That’s a good thing.
Here’s the secret (-not-secret): you can certainly achieve everything with it, because you can’t really achieve anything but a fancy GUI with the GUI clients
They ALL drive the command line git under the hood, without exception.
The git command line is so varied in its capabilities that no GUI in its right mind would even try to replicate everything that the command line can do; it’s a subset in every case (and for better or worse in some of them - e.g. I’m known for lambasting Github Desktop as being barely functional).
I don’t know if you’ve looked into aliases yet but these are good for me for a few reasons:
- It simplifies the specific combination of parameters I need to etch out for any task.
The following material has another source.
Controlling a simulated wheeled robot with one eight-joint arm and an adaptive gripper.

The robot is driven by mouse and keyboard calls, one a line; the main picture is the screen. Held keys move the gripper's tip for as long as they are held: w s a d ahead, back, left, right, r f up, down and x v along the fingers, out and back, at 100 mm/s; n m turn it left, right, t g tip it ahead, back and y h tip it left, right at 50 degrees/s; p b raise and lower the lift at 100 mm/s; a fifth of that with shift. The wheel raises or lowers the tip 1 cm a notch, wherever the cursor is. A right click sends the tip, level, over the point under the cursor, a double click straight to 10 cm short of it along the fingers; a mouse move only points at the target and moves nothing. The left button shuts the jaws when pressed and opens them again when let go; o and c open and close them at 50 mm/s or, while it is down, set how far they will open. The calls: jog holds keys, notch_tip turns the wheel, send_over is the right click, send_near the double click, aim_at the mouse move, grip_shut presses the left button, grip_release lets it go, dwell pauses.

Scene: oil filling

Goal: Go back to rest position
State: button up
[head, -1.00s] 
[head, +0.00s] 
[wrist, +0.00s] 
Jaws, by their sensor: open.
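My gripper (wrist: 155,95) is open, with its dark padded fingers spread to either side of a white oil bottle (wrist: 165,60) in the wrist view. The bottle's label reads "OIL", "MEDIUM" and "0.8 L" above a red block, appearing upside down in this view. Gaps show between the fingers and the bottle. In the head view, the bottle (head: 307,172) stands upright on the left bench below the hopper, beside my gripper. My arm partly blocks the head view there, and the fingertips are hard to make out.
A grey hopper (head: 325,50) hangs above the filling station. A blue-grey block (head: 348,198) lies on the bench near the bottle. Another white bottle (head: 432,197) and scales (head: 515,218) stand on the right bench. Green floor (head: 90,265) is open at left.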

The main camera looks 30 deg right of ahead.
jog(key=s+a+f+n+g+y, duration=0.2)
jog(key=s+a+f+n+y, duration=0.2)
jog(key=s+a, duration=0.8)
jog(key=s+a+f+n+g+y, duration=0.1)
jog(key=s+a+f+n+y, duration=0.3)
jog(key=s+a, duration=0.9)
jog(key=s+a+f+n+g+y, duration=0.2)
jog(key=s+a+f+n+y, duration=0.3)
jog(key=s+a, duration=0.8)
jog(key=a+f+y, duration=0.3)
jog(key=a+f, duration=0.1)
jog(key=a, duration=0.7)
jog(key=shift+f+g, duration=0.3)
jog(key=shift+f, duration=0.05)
- It gives me consistency as I don’t forget a part of those combinations anymore
- As it becomes part of my git configuration, I can easily reference the alias definition to remind me of what that command contains and is doing in that instant
As an example, I add this one on all my workstations:
git config --global alias.glog log --oneline --graph --decorate
Now I can just type git glog
in any repository and get a basic summarised ‘graphical’ log view:
In the end, I would say find a good client and use it (I’d pimp Fork as my personal favorite, although in Visual Studio, Atom, or intellij Idea, I tend to just use the built-in SCM tools), but keep refreshed on what you will still need to go back to the command line for as there are some things you’ll just have to.